Unfortunately, it’s also the one that requires providers spend some of those big profits to construct the networks capable of providing premium speed tiers. For them, the path of least resistance is to stall upgrades as long as possible by slapping consumption billing and usage caps on consumers to get them to reduce their usage, even as their own broadband bandwidth costs continue to decline.
Why We Don’t Pick Up What They Are Putting Down
Consumers’ real world experiences mean a lot more than statistical theories (especially when some of those statistics are fed by the self-interested broadband industry). They know cable bills never decrease, only increase, unless you drop services. They know many phone companies aren’t willing to invest in fiber optics to the home and settle for ordinary DSL or hybrid fiber-copper systems that don’t deliver much real “savings” in the end. The authors assume that consumers and policymakers will accept the premise that if you allow them to overcharge a portion of broadband customers, it will miraculously create benevolent pricing for income challenged consumers who will finally adopt broadband because of the public-service-like generosity of the broadband industry to give them a much reduced price.

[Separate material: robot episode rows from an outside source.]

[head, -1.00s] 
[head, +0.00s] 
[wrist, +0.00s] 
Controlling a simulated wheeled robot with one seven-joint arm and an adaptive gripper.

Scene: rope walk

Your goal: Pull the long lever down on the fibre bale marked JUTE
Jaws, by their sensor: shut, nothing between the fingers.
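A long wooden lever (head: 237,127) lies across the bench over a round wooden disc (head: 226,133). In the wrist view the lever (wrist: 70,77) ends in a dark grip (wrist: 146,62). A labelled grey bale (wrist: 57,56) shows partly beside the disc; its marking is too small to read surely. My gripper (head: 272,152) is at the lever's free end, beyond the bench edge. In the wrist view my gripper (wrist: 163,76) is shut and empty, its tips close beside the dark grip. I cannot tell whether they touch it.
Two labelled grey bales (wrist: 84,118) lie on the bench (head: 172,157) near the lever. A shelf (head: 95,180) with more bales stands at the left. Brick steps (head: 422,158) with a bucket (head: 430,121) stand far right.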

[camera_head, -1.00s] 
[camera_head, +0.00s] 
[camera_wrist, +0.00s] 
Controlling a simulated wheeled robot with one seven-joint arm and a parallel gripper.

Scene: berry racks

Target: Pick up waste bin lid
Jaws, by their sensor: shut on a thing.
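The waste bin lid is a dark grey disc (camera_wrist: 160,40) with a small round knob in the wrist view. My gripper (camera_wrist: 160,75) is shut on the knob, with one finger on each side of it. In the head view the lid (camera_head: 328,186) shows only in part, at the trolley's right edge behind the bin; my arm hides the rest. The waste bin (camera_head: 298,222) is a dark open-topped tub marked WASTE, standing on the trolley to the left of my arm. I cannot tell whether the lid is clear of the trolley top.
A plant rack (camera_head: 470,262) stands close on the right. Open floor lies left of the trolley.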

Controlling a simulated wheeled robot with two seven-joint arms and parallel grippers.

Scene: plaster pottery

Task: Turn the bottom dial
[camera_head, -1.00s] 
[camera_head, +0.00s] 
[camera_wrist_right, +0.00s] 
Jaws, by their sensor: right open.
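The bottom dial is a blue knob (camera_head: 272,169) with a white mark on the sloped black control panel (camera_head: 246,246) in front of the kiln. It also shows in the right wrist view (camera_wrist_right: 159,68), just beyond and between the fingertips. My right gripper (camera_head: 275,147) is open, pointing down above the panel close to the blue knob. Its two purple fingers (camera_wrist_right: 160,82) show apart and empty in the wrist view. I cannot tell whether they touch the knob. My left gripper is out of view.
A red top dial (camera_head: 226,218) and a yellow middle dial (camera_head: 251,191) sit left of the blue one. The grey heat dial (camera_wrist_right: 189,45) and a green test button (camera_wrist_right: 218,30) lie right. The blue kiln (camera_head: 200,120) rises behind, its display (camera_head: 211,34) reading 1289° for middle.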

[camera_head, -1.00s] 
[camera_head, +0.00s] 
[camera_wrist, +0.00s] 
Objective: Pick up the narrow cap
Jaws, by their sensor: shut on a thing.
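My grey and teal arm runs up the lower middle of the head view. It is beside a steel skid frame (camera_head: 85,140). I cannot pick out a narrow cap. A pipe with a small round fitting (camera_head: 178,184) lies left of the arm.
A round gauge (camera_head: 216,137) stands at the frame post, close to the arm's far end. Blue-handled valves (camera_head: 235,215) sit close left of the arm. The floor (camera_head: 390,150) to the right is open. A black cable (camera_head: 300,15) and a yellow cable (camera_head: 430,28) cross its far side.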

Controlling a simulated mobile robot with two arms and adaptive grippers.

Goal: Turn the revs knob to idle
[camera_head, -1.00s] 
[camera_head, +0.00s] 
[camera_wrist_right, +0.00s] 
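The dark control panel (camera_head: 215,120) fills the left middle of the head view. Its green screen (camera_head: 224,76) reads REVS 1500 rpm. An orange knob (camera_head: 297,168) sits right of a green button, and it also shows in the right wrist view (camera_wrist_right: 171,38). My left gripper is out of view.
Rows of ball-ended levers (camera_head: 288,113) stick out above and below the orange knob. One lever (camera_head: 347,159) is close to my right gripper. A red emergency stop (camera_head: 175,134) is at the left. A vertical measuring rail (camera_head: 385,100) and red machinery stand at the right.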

That’s one theory the authors cannot prove, and don’t even try.
In Canada, the authors’ findings have already been tested, and it was bad news for consumers right down the line. First price increases, then usage caps, then speed throttles, then even more price increases. Even the highest speed premium tiers carry relatively paltry usage caps, diminishing their potential value to Canadian consumers. And this rapacious capture of consumer cash has not exactly provided Canadians with world class broadband. Instead, Canada falls further and further behind in global broadband rankings, evoking outrage from consumers upset that the upgrades they were sold on aren’t exactly in a hurry to arrive, and even when they do, the usage caps, throttles and ever-increasing prices remain.
That’s not broadband I can believe in.